Lewis parallels Scrubb's transformation to Christ finding and changing us, not as an end, but as a means to help us learn about what love is, humble, giving and undeniably powerful. Love is both the ends and the means. Everything is God, revelation, transformation, conclusion. 

Now I think we should explore Sarah Sparks dive into Scrubb. Her first two lines may be the most powerful lines in this song. She continues in stark honesty as she states that she has tried to change... but has only become tired. It is these circles that twist humanity about. We know that we disapprove of what we do, who we are, but we are unable to make real change. The first verse ends with the most powerful thing we can say to Jesus. I am here, please help. 

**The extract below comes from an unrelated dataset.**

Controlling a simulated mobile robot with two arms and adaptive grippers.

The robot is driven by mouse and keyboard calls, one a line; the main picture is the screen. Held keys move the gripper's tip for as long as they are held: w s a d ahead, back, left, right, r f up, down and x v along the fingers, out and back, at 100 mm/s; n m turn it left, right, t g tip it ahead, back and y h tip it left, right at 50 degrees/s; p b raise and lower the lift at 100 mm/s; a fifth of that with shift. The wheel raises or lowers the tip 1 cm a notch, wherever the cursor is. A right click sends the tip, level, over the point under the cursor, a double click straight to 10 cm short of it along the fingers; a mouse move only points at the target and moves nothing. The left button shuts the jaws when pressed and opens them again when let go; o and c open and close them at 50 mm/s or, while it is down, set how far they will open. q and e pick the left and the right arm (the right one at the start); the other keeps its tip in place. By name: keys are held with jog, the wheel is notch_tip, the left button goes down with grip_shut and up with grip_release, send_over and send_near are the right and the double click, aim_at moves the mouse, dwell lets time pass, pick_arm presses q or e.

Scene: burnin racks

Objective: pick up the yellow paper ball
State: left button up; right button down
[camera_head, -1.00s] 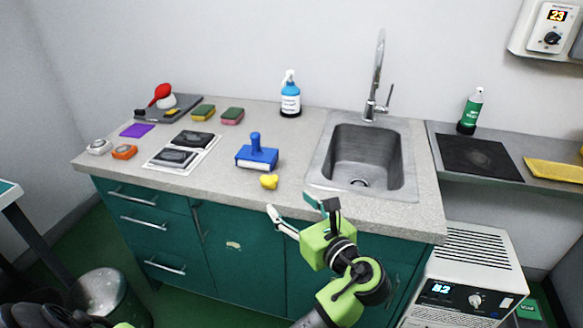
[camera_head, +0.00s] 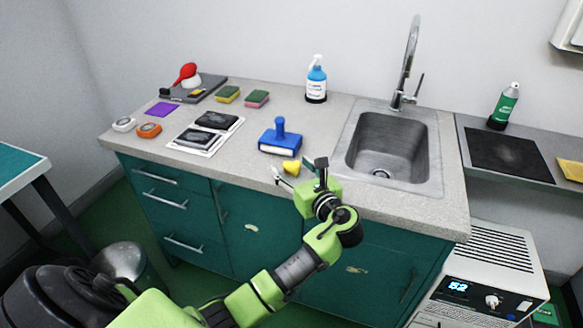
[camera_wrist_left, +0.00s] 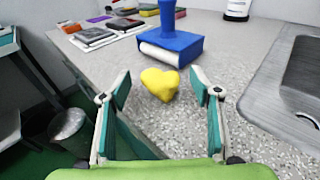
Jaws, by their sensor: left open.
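The yellow paper ball (camera_head: 291,167) lies on the grey counter (camera_head: 240,180) near its front edge, just in front of a blue roller tool (camera_head: 281,138). In the left wrist view the crumpled yellow ball (camera_wrist_left: 160,84) sits ahead of and between the fingers, with the blue tool (camera_wrist_left: 172,45) close behind it. My left gripper (camera_head: 297,170) is open and empty, its fingers at the counter's front edge beside the ball. In the left wrist view the two fingers (camera_wrist_left: 160,95) are spread on either side, apart from the ball. My right gripper is not in view.
A sink (camera_head: 392,155) with a tall tap lies right of the ball. A metal bin (camera_head: 122,262) stands on the floor.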

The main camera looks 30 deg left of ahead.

The chorus continues to spin the wheel of the human condition, the continual realization that we are walking in the circles of our pain and degradation and we are unable to step away from them. 

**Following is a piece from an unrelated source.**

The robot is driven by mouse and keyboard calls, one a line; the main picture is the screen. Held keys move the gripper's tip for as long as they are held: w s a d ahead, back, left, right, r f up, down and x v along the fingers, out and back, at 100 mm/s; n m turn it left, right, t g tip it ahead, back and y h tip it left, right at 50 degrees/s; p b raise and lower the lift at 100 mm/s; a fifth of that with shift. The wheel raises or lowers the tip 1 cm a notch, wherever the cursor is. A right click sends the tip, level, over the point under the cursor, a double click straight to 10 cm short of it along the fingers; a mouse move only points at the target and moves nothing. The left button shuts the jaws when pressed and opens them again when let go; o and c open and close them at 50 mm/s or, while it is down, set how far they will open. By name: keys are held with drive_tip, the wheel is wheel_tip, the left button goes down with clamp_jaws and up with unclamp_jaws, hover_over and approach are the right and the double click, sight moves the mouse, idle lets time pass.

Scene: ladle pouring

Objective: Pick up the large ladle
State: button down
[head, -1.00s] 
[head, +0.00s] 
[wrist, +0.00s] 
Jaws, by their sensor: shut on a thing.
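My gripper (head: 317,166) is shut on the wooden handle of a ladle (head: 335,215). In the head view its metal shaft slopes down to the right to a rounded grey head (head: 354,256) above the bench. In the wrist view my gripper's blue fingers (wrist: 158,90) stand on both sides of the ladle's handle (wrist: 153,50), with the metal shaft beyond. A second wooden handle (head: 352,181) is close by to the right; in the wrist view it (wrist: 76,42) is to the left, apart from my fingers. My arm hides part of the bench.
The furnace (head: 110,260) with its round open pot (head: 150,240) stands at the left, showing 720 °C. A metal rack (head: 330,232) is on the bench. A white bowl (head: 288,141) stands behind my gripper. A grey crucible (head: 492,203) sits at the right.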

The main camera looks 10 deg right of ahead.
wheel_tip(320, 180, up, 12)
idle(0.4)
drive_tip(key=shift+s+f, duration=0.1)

Verse two sees Scrubbs transformation and I really like the way she worded this. Aslan (God) sees our deprivation through our own eyes, not as condescention, but as the reality of our lives, from our perspective, and then pierces through it. After which, Aslan peels off the dragon skin and Scrubb begins his own transformation. 

The song ends with a Coda. The first line is about how Scrubb became trapped on the dragon hoard, but also hints that it is our own desires that entangle us. The Coda, and the song, ends with release as God's grace, the safety of knowing that we will never be rejected. Even after layers and layers of our own selfishness and sin are revealed, we are never judged, still loved and are safe. This is the cutting, the threshing floor of Jesus, the sweet pain of our understanding of the depths of our own darkness, and the coinciding understanding of just how big God's love for us is.